— What needs to be done —
The copy must start at the line that contains "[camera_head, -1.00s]" and finish at the line that contains "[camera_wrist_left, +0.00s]", reproducing each line exactly. Any picture in that span is omitted.
⟨
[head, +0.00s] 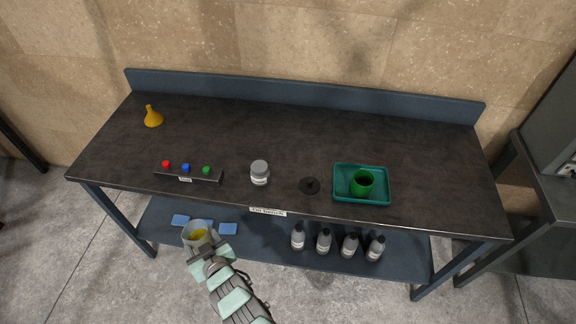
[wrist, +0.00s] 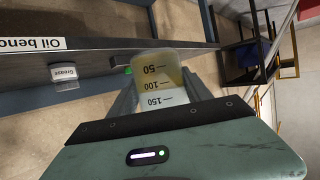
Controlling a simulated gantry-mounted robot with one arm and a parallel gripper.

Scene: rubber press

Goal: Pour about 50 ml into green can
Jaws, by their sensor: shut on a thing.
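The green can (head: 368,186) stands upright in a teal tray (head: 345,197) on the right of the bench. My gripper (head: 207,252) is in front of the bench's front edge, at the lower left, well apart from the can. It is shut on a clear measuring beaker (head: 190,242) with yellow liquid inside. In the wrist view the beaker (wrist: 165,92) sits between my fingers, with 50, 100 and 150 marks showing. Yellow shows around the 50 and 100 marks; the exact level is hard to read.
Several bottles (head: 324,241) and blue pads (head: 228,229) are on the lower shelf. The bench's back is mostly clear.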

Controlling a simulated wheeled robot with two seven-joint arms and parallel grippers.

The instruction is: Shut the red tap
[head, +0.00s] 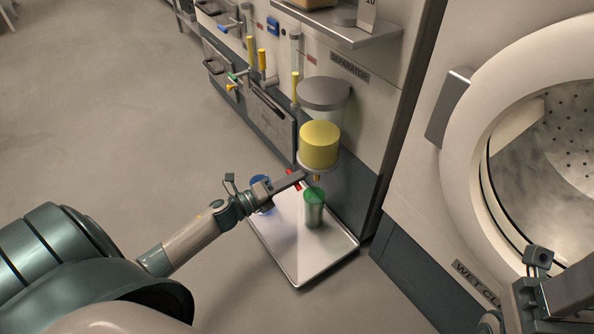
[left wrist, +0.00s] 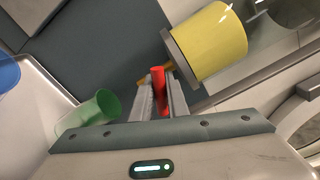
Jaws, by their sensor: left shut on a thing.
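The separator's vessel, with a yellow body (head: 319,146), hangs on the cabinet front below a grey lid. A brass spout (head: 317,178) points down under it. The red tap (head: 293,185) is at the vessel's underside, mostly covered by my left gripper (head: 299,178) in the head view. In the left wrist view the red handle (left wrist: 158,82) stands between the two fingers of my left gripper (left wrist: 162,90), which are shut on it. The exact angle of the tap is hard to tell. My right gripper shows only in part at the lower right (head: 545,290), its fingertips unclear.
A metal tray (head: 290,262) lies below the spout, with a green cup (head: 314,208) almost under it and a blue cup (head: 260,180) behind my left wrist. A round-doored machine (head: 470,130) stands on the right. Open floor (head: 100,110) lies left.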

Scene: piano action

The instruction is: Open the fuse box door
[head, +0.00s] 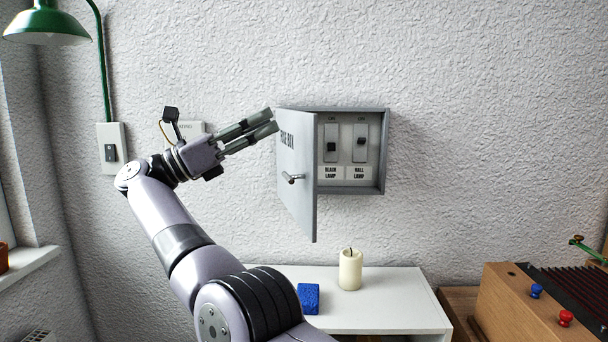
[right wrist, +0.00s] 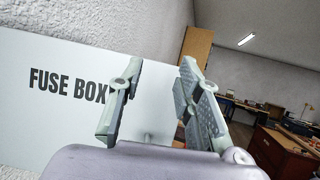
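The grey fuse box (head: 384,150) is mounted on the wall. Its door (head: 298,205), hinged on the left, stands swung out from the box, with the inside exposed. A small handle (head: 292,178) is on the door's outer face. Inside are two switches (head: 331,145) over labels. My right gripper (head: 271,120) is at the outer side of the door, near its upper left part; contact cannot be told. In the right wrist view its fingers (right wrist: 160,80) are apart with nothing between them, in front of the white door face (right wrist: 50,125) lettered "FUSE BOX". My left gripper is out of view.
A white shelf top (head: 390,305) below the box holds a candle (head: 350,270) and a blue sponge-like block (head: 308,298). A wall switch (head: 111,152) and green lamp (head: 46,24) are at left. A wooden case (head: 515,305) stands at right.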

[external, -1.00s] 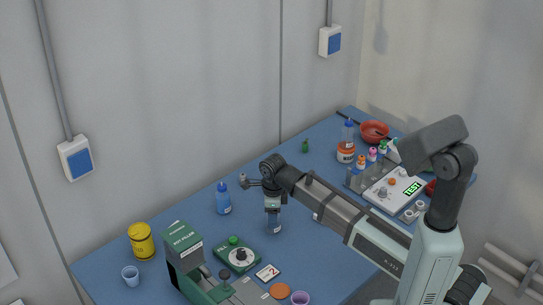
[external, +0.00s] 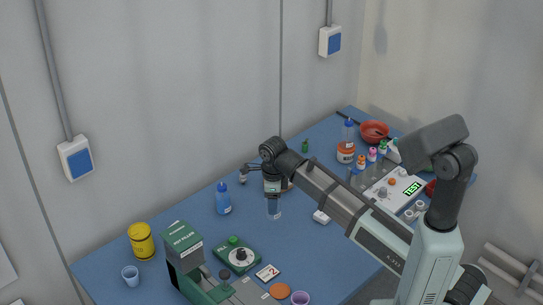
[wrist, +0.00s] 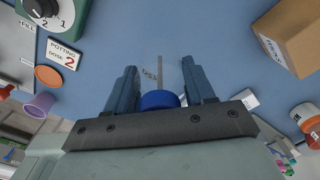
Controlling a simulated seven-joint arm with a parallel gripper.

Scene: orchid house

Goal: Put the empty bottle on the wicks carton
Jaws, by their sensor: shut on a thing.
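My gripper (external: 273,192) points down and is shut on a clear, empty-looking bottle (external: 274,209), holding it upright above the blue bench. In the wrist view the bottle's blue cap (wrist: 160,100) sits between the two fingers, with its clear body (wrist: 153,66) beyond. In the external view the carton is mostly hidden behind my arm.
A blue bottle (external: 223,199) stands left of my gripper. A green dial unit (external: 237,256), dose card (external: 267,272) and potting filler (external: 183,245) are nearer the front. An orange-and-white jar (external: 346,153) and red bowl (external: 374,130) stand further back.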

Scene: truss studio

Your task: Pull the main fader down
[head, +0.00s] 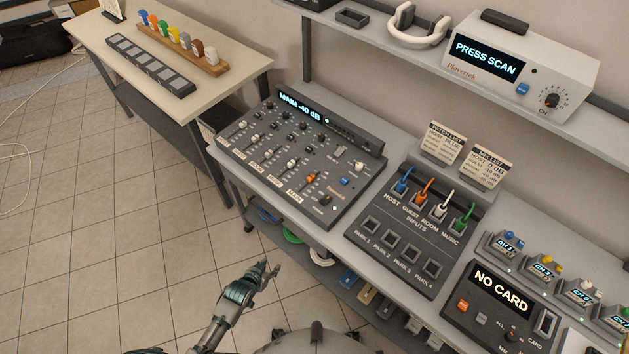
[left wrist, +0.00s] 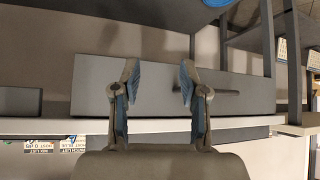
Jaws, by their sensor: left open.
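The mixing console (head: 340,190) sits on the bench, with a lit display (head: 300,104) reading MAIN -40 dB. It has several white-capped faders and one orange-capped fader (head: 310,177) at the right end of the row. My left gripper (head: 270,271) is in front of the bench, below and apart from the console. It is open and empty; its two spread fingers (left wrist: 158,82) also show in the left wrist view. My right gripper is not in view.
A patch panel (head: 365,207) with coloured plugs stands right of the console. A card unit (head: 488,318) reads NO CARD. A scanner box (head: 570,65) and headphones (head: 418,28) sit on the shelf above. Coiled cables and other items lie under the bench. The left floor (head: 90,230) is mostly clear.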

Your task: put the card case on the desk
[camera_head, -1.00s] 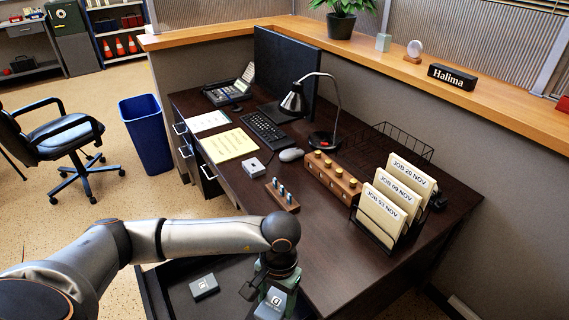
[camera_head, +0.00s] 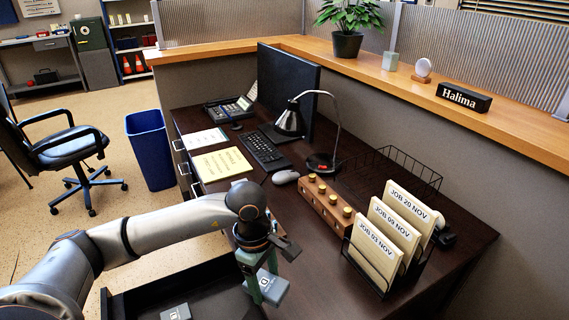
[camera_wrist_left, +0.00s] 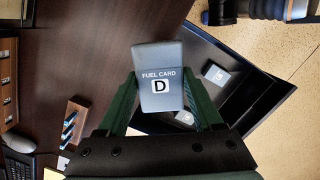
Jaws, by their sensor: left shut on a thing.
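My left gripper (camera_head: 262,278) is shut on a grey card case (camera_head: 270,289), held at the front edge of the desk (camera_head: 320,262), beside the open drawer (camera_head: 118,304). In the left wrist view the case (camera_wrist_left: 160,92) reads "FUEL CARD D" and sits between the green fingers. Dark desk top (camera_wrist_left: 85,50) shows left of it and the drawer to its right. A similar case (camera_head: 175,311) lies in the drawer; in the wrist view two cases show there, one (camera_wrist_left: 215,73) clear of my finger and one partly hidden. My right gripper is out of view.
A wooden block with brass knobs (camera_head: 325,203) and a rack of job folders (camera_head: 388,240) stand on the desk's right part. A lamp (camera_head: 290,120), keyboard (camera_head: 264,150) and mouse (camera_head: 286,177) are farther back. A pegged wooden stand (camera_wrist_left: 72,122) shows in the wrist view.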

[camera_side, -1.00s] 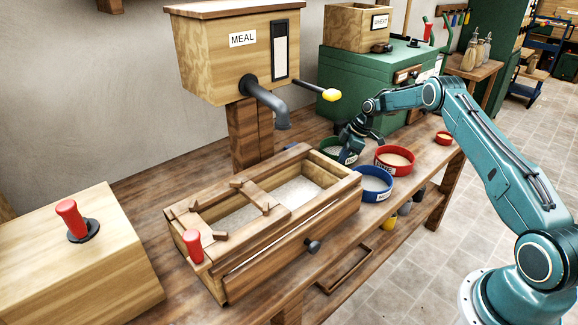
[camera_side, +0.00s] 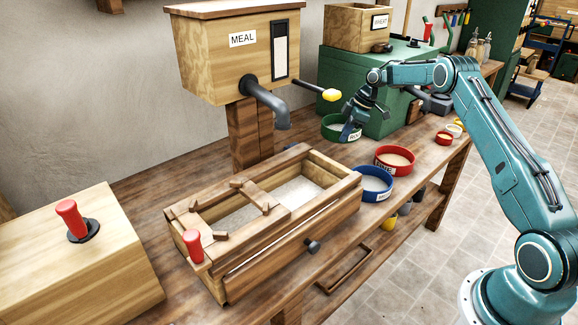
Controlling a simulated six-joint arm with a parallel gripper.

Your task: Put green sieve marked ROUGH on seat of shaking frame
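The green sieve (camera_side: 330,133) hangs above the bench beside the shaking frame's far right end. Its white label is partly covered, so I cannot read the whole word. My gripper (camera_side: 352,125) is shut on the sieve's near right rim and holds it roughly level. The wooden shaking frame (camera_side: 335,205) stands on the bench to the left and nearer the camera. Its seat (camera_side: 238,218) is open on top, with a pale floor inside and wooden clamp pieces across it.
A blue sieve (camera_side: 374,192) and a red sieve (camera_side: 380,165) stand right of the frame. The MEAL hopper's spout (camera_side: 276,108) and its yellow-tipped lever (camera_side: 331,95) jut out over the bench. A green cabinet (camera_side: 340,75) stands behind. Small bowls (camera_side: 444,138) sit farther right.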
⟩
— Result of this task —
[camera_head, -1.00s] 
[camera_head, +0.00s] 
[camera_wrist_left, +0.00s] 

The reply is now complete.